/Narendra_Modi_speeches

Collection of text transcript of speeches delivered by the PM of India Mr. Narendra Modi.

Primary LanguageJupyter Notebook

Narendra Modi speech transcript dataset

A collection of the speeches delivered by Mr. Narendra Modi, the current Prime Minister of India. The repository contains transcripts of speeches delivered by the Prime Minister in both English and Hindi.

  • 175 English speeches: Delivered by the Mr. Modi at different venues from 2014-18. The raw transcripts have been taken from here.

  • 50 Hindi speeches: Manually scraped from the personal website of Mr. Modi. The transcripts of 50 speeches selected at random from those delivered by the Prime Minister in 2019.

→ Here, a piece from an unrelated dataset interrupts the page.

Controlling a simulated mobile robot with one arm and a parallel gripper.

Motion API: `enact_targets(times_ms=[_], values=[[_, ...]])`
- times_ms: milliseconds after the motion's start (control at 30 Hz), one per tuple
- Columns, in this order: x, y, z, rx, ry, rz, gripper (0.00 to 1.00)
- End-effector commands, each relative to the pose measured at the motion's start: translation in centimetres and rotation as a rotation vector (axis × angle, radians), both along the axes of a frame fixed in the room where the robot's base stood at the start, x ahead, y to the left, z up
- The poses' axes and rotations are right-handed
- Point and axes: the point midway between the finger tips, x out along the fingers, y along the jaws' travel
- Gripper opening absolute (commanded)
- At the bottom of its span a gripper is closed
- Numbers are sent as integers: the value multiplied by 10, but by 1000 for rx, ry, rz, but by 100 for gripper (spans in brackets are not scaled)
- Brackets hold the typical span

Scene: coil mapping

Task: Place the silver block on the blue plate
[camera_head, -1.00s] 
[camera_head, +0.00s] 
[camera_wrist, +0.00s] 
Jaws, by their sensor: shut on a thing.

For further analysis, a transliterated version of the Hindi speeches is also provided.

Repository overview

├── Preprocessing notebooks: Jupyter notebooks containing the code used 
                             for preprocessing the raw speech transcripts
├── Processed speech transcripts: Final preprocessed transcripts of speeches
                              in English and Hindi (Devanagari and Transliterated)
├── Raw speech transcripts: Original raw transcripts of the speeches
└── README.md

Dependencies

  • indic_transliteration
  • pandas